No account of Mainamati will be complete without reference to the three marvels recently discovered; two of metallurgical skill and one of stone sculpture. The stone sculpture is a standing Buddha image discovered in the Rupban Mura excavations. Its uniqueness lies in the fact that this is the only sculpture approximating the classical Gupta Buddha image in Bangladesh, or for that matter, Bengal as a whole. The other two marvels are a bronze colossal Vajrasattva image discovered in the ruins of Bhoja Vihara in 1994 and a huge bell found at Rupban Kanya Mura. The 1.5m high sitting Vajrasattva is a wonder of bronze casting dating probably to 10th -11th century AD. Of the same kind, but mutilated, (since only the head being preserved), is part of another bronze image, a large life-size bronze head of Boddhisattva Avalokiteshvara which has traces of gold plating on the polished surface. This was collected from the Bairagi Mura mound. The bronze bell’s estimated weight is about half a ton. This can also be dated to the 10th -11th century AD.
Wari-Bateshwar Very recently, the Department of Archaeology in Jahangirnagar University has been playing a significant and fruitful role in probing new fields in the archaeology of Bangladesh. Their two pioneering achievements have been in the domain of prehistory and ‘early history’ of Bangladesh.
Their recent work in Wari-Bateswar has established an ‘early historic’ horizon, 4th – 3rd century BC – Mauryan, perhaps pre-Mauryan – in southeast Bengal (Vanga-Samatata) like Mahasthangarh in northern Bengal (Pundravardhana). Wari and Bateshwar are two contiguous villages in the Narsingdi area of greater Dhaka and are known for various surface finds of minor antiquities. Among them, the most significant are stone (fossil wood) tools, punch-marked coins in thousands, and also thousands of semi-precious stone beads – many of which are unfinished, indicating that they were manufactured locally.
This is however a site where no mounds have been found. A respected local family, the Pathans – Hanif Pathan and his son Habibullah Pathan – have built up a family collection of these ancient relics and have been trying persistently since 1933 to project the importance of the site by writing in journals and publishing books about them. Also, NK Bhattasali visited the site and reported on it in 1935-36.

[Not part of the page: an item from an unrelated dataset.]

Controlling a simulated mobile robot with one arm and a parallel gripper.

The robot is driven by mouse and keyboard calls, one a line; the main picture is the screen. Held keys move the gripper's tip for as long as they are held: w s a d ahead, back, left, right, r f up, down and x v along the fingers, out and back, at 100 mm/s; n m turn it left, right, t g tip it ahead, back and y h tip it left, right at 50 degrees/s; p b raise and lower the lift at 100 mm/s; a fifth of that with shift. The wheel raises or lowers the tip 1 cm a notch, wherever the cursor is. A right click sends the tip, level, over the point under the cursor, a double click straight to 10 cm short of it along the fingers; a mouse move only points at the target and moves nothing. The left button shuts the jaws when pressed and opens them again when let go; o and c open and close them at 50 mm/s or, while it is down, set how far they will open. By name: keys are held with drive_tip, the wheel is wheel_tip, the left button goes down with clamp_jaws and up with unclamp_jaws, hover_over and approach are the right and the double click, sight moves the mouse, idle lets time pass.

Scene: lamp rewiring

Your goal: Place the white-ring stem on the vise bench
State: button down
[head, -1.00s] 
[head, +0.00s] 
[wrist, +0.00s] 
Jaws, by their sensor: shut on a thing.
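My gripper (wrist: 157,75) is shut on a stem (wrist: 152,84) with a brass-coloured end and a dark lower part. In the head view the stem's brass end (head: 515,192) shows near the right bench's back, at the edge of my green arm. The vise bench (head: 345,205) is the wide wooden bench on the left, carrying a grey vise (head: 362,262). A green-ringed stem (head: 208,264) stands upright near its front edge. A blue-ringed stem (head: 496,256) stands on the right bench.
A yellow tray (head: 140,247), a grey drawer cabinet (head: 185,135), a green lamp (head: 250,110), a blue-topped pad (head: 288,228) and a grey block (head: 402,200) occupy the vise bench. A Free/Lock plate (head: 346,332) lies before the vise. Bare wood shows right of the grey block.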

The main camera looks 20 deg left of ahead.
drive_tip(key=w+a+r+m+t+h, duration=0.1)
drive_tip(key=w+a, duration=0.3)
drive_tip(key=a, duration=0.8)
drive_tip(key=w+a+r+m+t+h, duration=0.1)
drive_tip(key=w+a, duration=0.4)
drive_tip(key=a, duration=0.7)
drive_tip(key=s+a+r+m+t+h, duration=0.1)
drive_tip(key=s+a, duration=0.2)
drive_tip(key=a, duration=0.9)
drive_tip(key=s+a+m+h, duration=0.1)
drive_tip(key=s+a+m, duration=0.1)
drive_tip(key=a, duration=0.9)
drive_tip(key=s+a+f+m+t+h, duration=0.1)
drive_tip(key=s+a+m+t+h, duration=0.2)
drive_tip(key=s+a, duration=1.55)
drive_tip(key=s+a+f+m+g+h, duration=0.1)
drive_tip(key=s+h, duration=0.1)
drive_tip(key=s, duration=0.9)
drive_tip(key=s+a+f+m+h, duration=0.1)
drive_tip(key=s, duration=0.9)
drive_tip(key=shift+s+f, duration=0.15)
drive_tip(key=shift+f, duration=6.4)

What is significant is that several miles around Wari and Bateshwar there are sites bearing punch-marked coins establishing the cultural, political and economic importance of the entire region. There are several early medieval sites around, for instance Belavo (Bhojavarman copperplate inscription) and Ashrafpur (2 copperplate inscriptions of Deva Khadga) which speak of the continuity of the importance of the area over a long period. The Archaeology Department of Jahangirnagar University has been investigating the site since 1989. In 2000, Archaeology Department of Jahangirnagar University, International Centre for Study of Bengal Art (ICSBA), and the government Archaeology Directorate carried out a joint excavation in the nature of trial digging. A preliminary report has come out recently, and has been published by ICSBA. However, much more work is needed to establish the nature of the site. That it goes back to ‘early historic’ times of the sub continental chronological frame work – 4th-3rd century BC – is now certain. But the details of the nature and extent of the culture, and the reason why it is here at all, are points to be worked out. Its connection with some kind of maritime activities has been postulated. The picture is still blurred and it will take many years before we get a clearer view.

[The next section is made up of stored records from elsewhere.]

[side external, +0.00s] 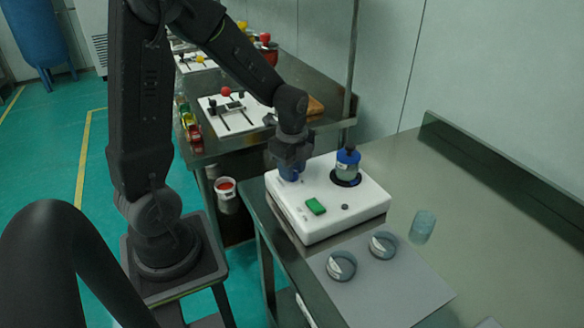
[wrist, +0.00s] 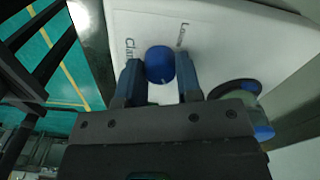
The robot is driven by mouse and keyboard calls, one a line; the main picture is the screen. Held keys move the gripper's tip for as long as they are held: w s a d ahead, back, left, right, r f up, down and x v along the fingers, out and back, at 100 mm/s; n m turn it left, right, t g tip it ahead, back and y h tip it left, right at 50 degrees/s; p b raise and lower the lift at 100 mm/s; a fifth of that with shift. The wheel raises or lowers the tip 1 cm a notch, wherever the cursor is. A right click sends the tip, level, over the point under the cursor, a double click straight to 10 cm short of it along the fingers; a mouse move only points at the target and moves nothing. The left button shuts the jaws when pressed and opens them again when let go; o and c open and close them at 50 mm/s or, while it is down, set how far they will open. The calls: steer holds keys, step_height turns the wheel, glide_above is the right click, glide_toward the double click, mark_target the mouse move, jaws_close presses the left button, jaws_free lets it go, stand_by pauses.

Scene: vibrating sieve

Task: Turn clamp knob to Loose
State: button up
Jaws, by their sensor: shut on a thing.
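The clamp knob (wrist: 160,65) is a round blue knob on the white sieve base (side external: 330,225). In the wrist view it sits between the two blue-grey fingers of my gripper (wrist: 160,80), which is shut on it. Printed words beside it read "Loose" and a partly hidden "Cl...". In the side view my gripper (side external: 291,173) points down at the base's back left, and the knob is mostly hidden by the fingers. The knob's pointer direction cannot be told.
A blue-topped jar (side external: 347,165) stands in a dark ring on the base, right of my gripper. A green button (side external: 315,206) is at the front. Two round sieves (side external: 341,265) lie on a grey mat (side external: 395,290), with a clear cylinder (side external: 422,227) nearby. The bench's right side is clear.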

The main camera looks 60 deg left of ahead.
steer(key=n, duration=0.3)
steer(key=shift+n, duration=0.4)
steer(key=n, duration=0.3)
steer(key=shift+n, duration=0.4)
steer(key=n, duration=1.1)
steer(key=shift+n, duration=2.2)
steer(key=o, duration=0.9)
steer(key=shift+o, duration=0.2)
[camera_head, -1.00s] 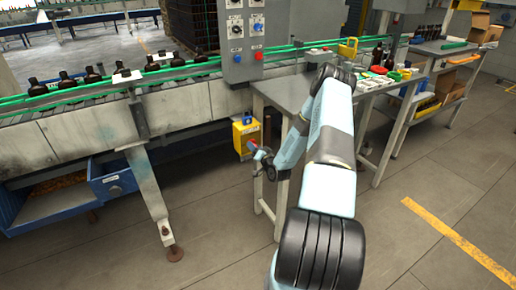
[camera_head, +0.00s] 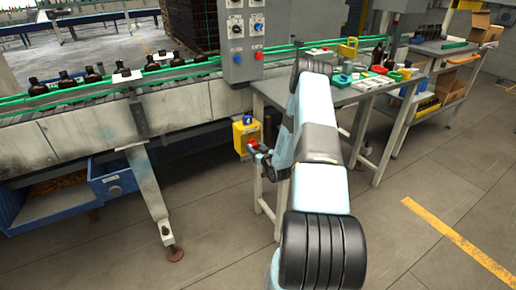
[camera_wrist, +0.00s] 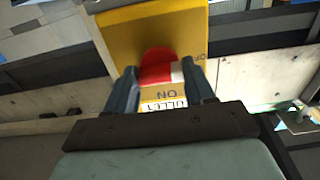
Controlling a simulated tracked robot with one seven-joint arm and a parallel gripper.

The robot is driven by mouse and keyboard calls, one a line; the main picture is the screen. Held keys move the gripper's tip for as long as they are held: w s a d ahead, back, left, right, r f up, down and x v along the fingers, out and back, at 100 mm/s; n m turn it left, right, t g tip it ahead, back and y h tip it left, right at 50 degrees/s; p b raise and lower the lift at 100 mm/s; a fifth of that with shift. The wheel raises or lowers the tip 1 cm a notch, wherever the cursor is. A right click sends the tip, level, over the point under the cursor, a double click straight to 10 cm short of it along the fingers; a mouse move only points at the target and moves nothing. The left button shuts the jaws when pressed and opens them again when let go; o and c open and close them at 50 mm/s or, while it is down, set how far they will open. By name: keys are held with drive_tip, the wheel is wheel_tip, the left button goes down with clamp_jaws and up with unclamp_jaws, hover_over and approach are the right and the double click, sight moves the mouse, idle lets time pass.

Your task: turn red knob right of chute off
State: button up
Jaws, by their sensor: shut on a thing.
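The red knob (camera_wrist: 157,66) with a white stripe sits on the face of a yellow box (camera_wrist: 188,22) in the wrist view. My gripper (camera_wrist: 161,70) has one finger on each side of the knob and is shut on it. An upside-down "ON" label shows between the fingers. In the head view the yellow box (camera_head: 239,135) hangs below the conveyor, right of the blue trough (camera_head: 112,182), and my gripper (camera_head: 256,147) is at its lower right. The red knob (camera_head: 252,142) shows only as a small patch there.
A grey work table (camera_head: 283,92) stands just right of the box, its legs close to my arm. A conveyor (camera_head: 180,100) with dark bottles runs above. A grey control panel (camera_head: 241,40) with other knobs rises over it. The floor at front left is clear.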

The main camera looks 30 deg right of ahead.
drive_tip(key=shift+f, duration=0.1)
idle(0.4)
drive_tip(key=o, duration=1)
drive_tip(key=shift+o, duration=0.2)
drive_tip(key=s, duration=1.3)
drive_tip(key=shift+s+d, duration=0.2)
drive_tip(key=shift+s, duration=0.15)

Prehistory The other achievement of the Archaeology Department of Jahangirnagar University has been in the domain of prehistory. This important work has arguably opened up a new prehistoric horizon for Bangladesh previously thought to be unlikely in this deltaic land. A few stray finds of stone tools – a Palaeolithic scraper made of fossilwood from the Chhagalnaiya area of Noakhali and a few fossilwood Neolithic celts in the 7th – 8th century AD levels of the Shalvan Vihara excavations – were known earlier. Two specimens from Sitakunda (Chittagong) were on record, again of fossilwood, one found in 1886 and the other sometime before 1917.
Several Neolithic celts were collected in the Wari-Bateshwar area. In 1958 Mr Dyson, an American, is known to have collected a stone tool that was later deposited in the Chittagong Ethnological Museum, but which has now become untraceable. But with the discovery of a Palaeolithic fossilwood industry at Mainamati by a Jahangirnagar University team led by Professor Dilip K Chakrabarti, a stone tool using culture utilising fossilwood as raw material can now be established.
This has been further followed up by the discovery of another stone tool using culture in chaklapunji in Sylhet, again by the Archaeology Department of Jahangirnagar University. However, these researches are at a very preliminary stage now. Much more work is necessary for a more coherent and intelligible view of these cultures to emerge. One factor to be noted is that all the stone tools have been found without any associated skeletal remains. JU Archaeology Department is also making an ethno archaeological study of Megalithic culture in Jaintiya in Sylhet.